Esoteric Recordings a eu l’excellente idée de publier un joli coffret autour de l’album « Remember The Future », avec le disque original et un double live inédit. C’est l’occasion de remettre en avant ce groupe largement méconnu, qui sut allier heavy-rock psychédélique et musique progressive.

On ne sait pas trop qualifier l’origine de Nektar. Groupe allemand ou anglais, le dilemme est là. Fondé à Hambourg en 1969, il est constitué de quatre anglais expatriés : Roye Albrighton à la guitare et au chant, Allan « Taff » Freeman aux claviers, Derek « Mo » Moore à la basse et Ron Howden à la batterie. Le quatuor faisant ses débuts dans la frénésie krautrock psychédélique de la fin des années 1960 avec Can, Amon Duul, ou Neu, ils s’adjoignent les services de deux spécialistes des effets visuels, eux aussi britanniques : Mick Brockett et Keith Walters, qui seront considérés comme de véritables membres du groupe, en particulier Brockett, Walters préférant la discrétion.

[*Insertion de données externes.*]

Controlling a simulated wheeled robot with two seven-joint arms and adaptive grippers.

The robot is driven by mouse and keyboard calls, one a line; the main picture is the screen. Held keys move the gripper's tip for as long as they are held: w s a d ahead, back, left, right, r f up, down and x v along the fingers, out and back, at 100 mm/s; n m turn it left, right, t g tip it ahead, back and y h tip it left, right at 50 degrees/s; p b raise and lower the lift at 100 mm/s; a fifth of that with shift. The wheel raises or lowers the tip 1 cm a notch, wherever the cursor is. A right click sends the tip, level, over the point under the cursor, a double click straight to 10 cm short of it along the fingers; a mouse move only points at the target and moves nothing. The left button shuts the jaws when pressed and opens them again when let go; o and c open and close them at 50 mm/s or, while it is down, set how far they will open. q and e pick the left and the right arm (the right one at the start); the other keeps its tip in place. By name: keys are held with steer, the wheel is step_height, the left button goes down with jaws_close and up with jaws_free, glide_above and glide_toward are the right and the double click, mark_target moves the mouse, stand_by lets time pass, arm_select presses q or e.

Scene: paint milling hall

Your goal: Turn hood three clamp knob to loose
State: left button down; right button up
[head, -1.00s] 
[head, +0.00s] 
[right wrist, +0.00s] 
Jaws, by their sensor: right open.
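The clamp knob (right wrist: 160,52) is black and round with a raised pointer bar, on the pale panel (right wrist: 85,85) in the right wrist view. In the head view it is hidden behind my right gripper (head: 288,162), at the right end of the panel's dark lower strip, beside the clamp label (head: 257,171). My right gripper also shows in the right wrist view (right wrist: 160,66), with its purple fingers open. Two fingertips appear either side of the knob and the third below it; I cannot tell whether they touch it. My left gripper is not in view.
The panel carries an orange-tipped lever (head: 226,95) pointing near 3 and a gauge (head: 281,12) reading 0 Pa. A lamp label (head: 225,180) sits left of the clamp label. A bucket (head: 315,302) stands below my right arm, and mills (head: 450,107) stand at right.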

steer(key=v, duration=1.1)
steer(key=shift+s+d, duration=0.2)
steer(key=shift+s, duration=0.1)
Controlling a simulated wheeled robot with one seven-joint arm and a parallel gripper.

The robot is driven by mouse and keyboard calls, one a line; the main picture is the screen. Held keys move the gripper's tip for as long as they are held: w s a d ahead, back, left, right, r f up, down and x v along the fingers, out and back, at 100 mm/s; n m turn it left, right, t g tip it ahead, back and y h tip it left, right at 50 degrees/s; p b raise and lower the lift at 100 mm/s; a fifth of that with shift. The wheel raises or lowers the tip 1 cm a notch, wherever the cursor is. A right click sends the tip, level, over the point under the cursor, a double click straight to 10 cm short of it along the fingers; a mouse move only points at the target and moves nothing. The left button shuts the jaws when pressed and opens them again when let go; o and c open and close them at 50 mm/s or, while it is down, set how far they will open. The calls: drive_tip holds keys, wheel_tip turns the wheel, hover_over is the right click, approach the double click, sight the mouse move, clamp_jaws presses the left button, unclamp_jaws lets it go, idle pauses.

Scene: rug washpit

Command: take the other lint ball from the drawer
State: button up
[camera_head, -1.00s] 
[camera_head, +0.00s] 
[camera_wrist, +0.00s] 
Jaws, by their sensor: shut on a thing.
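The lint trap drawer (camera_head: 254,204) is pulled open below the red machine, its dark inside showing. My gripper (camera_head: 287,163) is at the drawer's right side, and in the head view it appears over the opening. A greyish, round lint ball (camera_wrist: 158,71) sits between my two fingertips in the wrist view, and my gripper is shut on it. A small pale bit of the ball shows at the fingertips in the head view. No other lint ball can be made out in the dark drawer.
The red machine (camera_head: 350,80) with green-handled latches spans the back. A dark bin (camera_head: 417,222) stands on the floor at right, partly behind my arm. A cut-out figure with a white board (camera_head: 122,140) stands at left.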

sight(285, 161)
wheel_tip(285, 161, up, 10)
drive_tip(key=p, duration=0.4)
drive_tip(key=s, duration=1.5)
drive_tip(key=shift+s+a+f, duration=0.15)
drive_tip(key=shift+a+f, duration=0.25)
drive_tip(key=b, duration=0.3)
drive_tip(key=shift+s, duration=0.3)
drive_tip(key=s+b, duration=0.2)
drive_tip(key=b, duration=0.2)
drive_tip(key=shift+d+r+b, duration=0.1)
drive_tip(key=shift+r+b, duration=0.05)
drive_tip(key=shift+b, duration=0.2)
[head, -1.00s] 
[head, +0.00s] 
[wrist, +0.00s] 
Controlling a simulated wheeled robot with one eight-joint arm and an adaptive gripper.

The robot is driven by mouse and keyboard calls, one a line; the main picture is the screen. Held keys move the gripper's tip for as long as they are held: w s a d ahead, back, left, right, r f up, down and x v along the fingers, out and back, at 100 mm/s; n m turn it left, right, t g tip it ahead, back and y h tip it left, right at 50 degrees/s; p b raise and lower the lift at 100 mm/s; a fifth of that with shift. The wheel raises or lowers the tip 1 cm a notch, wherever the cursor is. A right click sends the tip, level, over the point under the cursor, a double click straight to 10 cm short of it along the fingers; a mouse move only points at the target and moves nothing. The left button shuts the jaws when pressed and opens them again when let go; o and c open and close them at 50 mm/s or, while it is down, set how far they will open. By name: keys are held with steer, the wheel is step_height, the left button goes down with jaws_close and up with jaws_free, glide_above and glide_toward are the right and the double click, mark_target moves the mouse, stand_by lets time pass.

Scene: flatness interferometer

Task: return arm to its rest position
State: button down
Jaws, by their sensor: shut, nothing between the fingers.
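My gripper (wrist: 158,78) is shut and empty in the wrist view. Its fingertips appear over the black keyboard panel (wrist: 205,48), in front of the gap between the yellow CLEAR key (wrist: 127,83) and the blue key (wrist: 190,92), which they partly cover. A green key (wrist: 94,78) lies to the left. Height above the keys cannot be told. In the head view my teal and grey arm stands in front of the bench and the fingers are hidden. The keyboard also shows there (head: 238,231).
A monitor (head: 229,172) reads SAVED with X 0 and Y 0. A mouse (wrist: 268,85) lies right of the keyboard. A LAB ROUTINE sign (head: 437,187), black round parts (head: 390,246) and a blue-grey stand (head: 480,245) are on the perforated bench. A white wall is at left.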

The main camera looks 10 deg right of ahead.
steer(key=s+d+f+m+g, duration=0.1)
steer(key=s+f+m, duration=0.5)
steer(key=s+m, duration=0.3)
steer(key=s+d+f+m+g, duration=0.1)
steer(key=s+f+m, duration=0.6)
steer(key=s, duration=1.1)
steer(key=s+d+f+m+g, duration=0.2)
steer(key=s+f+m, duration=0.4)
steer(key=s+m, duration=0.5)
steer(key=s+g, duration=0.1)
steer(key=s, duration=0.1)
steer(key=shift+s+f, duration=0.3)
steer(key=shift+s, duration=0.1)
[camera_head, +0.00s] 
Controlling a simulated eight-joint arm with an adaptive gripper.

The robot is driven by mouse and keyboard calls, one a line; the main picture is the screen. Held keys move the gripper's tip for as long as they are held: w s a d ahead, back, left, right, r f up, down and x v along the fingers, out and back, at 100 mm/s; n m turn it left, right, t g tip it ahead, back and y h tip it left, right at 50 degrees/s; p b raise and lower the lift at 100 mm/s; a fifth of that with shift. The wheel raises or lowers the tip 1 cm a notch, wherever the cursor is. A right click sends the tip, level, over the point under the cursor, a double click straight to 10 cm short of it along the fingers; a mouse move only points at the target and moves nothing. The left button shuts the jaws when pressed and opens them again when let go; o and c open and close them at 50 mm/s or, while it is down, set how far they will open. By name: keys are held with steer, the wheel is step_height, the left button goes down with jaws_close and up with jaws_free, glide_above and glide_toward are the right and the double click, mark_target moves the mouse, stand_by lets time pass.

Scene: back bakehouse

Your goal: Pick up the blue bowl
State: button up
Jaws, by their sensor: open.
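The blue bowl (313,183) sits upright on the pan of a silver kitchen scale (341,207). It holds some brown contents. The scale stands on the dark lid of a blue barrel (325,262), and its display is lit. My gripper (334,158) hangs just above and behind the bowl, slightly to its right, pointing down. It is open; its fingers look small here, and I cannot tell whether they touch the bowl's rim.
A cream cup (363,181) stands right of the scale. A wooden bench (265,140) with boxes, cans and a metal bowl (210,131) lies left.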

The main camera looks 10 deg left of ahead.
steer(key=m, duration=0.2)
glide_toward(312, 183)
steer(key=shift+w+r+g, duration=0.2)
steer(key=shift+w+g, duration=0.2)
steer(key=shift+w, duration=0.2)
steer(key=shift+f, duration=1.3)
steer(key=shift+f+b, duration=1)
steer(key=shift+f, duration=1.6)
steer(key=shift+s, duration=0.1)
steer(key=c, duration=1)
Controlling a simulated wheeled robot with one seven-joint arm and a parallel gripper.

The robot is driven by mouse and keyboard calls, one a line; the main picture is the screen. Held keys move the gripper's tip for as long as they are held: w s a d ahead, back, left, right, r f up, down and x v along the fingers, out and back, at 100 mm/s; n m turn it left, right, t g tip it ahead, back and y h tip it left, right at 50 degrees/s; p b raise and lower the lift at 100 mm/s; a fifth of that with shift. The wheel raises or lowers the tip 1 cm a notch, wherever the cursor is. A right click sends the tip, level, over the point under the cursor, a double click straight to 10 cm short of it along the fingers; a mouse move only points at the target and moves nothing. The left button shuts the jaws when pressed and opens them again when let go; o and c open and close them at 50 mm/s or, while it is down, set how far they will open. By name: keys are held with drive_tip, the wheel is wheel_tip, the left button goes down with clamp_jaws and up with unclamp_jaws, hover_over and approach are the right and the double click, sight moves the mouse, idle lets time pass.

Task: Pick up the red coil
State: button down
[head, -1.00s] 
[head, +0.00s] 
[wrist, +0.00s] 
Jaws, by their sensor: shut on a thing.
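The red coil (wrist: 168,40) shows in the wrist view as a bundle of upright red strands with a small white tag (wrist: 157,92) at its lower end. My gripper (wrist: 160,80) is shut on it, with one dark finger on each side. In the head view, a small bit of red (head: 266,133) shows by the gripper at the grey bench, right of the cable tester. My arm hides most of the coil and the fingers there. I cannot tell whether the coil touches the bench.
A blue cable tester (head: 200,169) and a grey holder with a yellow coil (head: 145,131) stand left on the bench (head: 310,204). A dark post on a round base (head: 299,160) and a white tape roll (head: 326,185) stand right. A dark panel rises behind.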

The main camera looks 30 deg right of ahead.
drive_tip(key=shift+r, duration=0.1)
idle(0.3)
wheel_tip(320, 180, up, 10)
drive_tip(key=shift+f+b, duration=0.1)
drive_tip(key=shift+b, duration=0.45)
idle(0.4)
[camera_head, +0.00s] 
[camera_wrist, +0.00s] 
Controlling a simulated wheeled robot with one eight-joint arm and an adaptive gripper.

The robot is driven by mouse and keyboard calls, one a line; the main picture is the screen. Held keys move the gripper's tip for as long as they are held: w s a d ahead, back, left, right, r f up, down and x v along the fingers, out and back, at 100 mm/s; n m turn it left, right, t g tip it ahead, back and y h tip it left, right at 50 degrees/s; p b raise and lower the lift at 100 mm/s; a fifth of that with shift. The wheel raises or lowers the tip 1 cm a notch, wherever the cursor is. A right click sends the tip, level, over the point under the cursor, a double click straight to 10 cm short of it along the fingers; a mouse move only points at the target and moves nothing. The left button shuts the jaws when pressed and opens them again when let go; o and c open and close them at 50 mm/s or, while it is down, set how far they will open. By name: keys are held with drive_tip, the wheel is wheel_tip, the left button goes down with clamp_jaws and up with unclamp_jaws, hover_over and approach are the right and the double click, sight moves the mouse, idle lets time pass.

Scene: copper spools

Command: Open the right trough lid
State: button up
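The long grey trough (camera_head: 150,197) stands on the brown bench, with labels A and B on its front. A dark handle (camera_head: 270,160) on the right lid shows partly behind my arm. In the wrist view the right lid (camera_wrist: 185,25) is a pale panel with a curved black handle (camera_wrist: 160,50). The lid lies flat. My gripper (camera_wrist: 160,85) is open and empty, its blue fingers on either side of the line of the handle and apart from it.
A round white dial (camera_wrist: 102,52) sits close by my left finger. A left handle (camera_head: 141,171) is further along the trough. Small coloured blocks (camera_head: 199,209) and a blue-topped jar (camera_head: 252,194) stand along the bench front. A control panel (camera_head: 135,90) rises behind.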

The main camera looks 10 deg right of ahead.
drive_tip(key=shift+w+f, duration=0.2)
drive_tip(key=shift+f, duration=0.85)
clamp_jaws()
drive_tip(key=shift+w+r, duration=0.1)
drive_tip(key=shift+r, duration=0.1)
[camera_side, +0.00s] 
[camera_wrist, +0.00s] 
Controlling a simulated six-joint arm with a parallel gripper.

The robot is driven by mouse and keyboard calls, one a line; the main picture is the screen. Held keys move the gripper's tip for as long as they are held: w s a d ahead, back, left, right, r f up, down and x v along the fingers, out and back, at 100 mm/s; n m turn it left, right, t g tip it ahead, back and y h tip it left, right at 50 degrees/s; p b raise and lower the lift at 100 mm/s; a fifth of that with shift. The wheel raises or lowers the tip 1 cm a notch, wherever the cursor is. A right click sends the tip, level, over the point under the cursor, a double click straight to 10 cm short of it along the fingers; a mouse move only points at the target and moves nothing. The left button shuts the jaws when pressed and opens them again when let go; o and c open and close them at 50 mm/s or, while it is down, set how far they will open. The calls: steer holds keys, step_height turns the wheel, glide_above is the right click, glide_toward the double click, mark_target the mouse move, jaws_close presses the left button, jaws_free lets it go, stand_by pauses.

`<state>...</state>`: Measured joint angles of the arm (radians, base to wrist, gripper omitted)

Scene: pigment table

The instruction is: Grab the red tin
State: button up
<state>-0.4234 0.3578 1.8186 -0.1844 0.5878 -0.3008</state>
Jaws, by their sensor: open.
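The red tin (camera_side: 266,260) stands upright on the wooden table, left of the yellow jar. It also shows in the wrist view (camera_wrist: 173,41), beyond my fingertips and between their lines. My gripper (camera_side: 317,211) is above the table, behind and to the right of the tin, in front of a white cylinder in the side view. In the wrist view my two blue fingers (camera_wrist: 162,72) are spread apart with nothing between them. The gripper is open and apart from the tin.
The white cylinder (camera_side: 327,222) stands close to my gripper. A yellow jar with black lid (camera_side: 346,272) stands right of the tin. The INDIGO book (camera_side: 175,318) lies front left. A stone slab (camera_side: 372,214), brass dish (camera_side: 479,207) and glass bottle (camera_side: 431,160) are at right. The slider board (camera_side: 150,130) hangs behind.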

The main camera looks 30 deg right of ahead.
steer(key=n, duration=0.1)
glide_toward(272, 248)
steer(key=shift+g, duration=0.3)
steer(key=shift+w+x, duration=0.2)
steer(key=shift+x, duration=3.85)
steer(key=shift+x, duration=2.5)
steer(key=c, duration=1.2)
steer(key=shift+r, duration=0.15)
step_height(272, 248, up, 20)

Nektar, qui signifie tout simplement nectar en allemand, commence à tourner, d’abord en cachant les membres du groupe sous les effets visuels dans le but de faire de Nektar une formation sans visages, et donc sans stars. Finalement, le groupe retrouve une présentation scénique un peu plus classique, ressemblant au Pink Floyd des débuts avec Syd Barrett. Leur musique est cependant un peu plus rentre-dedans que le son acide d’époque. Ils sont signés sur le label allemand Bellaphon, qui publie leur premier album « Journey To The Centre Of The Eye » en 1971. C’est un album concept constitué d’un seul morceau de quarante minutes, qui raconte la rencontre d’un astronaute et des extraterrestres, inspiré en partie par le film « 2001, Odyssée De l’Espace » de Stanley Kubrick. Les civilisations s’entrechoquant et l’écologie seront les grandes marottes de Nektar tout au long de sa carrière.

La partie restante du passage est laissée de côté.